I’m still struggling a bit with the whole relationship status thing. I’ve had five years of singlehood. Five years to learn about myself. To date different kinds of people. To make new mistakes. To create better experiences. To figure out what the fuck I’m actually looking for in a partnership. Five years is a long time to be rollin’ in as a party of one these days. Sure, I’ve had some long-term relationships squeezed in there, and a few flings and whirlwind romances that end in radio silence for both parties. It’s fun, but often it’s exhausting. I love being able to make my own decisions, go when I want to go, stay when I want to stay, and yet despite evidence to the contrary,
being single is really not my thing.
The facts however, suggest this is not the energy I’m putting out there.
One of the groups I write for is hosting a “most eligible bachelor and bachelorette” event tonight, and while I’ve been to many singles events over the last few years, it will be the first time I’ve attended a showcase of that very status. My friends find this rather intriguing. So much so that two of them, on separate occasions, while learning about the event, asked me:
“Oh, why weren’t you nominated?”
Followed immediately with:
“Well there’s always next year.”
Yes. That’s right. Next year. Because apparently I’m still going to be single this time next year. Ummmmmm, how about no? How about HELL NO? Insert indignant foot stomp here. Except. . . If I’m being honest with myself, if I don’t knock a few bad habits off here soon,
I just might be.
I’ve hit a point in my dating life where I’m can identify a clear pattern in the type of men for whom I keep falling. It’s. . . not really a good one. Apparently, the way to win my heart is to possess some (completely random and unrelated) combination of any of the following (varying shades of shallowish) attributes:
- Abs, biceps, and other kinds of muscles that come in packs.
- Tattoos. Most especially tribal and placed on said rippling musculature. I just.cant.look.away. Or stop touching. Not apologizing for that.
- Confidence. Not arrogance. Smooth charismatic confidence. Yes, this also means a man who speaks in complete sentences. And can write. Well.

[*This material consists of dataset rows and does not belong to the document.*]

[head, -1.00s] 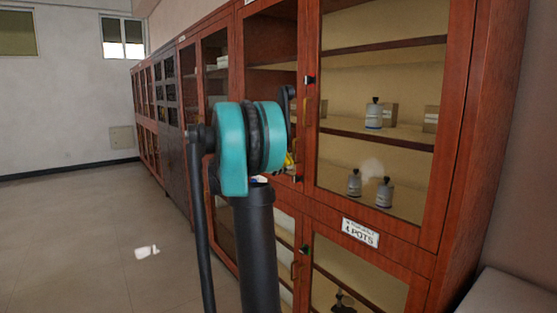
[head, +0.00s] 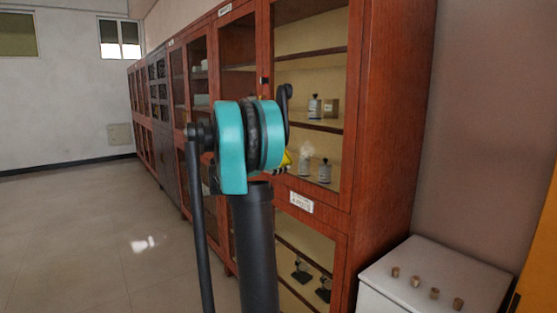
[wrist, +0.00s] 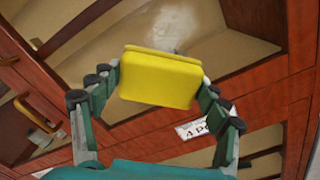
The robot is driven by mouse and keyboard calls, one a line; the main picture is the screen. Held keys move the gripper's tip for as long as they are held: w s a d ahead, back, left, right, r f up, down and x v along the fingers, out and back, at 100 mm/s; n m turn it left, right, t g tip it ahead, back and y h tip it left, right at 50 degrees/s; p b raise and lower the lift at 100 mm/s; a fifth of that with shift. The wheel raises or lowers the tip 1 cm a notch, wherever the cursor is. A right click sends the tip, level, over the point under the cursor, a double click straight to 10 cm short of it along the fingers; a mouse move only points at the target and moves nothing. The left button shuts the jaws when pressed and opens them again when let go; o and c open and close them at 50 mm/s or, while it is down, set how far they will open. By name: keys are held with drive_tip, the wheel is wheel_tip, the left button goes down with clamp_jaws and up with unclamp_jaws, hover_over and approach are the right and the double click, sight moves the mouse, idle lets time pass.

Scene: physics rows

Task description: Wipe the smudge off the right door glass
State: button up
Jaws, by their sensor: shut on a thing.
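The right door glass (head: 330,75) of the red-brown wooden cabinet carries a whitish, cloudy smudge (head: 307,149) low on the pane, in front of the small bottles. The smudge also shows in the wrist view (wrist: 178,28), just beyond the sponge's top edge. My gripper (wrist: 160,82) is shut on a yellow sponge (wrist: 160,74), one finger at each side. In the head view a yellow bit of the sponge (head: 286,159) shows left of the smudge; my arm hides the rest. I cannot tell whether the sponge touches the glass.
A white label (head: 301,202) sits on the door's lower rail, with another glass door below. A brass-coloured handle (wrist: 36,114) shows left in the wrist view. A white cabinet (head: 430,275) with several corks stands at right. The floor at left is clear.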

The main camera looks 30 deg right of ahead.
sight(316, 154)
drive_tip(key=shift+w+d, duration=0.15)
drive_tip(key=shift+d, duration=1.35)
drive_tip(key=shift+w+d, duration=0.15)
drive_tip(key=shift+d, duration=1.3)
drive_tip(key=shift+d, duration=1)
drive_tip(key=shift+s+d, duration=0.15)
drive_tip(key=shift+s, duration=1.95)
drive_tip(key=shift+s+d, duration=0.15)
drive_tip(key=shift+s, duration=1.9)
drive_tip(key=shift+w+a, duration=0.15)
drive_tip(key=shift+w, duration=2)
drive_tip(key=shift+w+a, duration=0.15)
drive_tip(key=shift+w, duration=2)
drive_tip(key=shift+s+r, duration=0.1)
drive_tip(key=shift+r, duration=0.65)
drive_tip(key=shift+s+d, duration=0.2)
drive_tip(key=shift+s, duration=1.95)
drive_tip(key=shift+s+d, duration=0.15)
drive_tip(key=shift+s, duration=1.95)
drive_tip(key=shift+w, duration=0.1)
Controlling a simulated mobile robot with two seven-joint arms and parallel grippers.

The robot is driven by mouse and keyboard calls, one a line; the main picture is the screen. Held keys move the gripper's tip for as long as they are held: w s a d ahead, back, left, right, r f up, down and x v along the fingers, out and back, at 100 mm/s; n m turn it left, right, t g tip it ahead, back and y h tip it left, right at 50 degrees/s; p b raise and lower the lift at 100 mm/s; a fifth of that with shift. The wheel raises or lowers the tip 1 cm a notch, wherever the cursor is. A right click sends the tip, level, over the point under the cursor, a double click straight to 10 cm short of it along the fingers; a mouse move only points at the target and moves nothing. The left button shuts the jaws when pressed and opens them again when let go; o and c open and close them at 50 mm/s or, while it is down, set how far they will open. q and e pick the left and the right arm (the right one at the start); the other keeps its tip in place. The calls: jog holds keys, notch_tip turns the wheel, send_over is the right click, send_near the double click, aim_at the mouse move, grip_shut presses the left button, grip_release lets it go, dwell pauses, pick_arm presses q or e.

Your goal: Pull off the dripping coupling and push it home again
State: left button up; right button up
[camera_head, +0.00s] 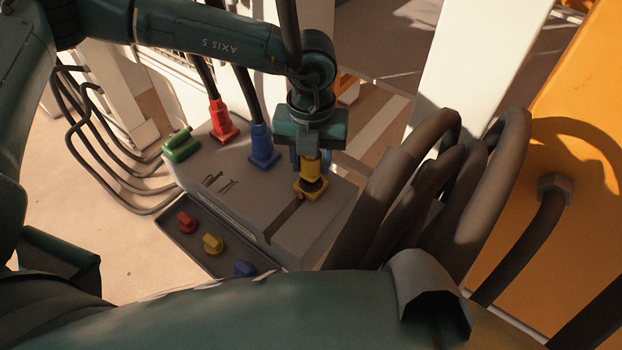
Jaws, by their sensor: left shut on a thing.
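My left gripper (309,160) points down over the far right part of the grey block (228,196). It is shut on the yellow coupling (309,168), whose upper part is hidden between the fingers. The yellow socket (311,195) sits directly below on the block, with a dark opening or ring showing at its top. I cannot tell whether the coupling is seated or slightly lifted. A dark streak (284,219) runs from the yellow socket down the block's top to its front edge. My right gripper is not in view.
Red (222,123) and blue (261,147) couplings with hoses and a green fitting (181,145) stand left of the yellow one. A front tray (176,232) holds red, yellow and blue caps. Thick dark hoses (425,180) crowd the right, before an orange panel (570,190).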

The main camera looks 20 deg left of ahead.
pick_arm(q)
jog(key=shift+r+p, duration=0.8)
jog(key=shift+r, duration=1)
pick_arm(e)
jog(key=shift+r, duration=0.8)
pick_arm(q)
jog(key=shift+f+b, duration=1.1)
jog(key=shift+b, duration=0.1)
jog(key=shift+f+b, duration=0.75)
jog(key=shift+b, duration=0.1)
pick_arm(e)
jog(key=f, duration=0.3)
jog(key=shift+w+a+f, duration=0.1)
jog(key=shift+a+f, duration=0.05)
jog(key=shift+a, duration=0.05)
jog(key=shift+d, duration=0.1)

- A head that rises at least an inch above mine. Not even kind of sorry for this.
- A wicked sense of humor and full mastery of the art of sarcasm. If I have to explain it to you, we’re done here.
- An April birthday. Don’t ask. Please.
- Athletic prowess, abilities, and interest. Keep up or move out.
- A massive sense of adventure. Couch potatoes need not apply.
- People skills and compassion the size of Texas. Must.Love.
- The ability to pick me up (and not just at the bar)
- A Hey Girl smile. Yes, this includes your teeth.
- Eyes on my eyes. I see you, seeing me.
And, most significantly:
Total emotional unavailability or interest in having an actual relationship
No really. If you’re smoking hot, successful, sporty and intelligent but only call me when you feel like it, I might love you forever and think wistfully of receiving just one
minute hour of your attention. On the contrary, if you smother me with compliments, let me know right from the beginning how you feel about me, put off any vibes that feel less than what I’ve (admittedly stereotypically) categorized as manly, I’ll be bouncing like a superball baby, stat. Yes, I am shaking my own head at myself. Actually, I think I just threw up a little in my mouth. Yuck. That’s just. . . not okay. Unless of course I want to remain perpetually unattached or heartbroken, in which case I have really got this game dialed in tight. But I don’t. (Sigh.) Because this is what we do, we imperfectly perfect humans.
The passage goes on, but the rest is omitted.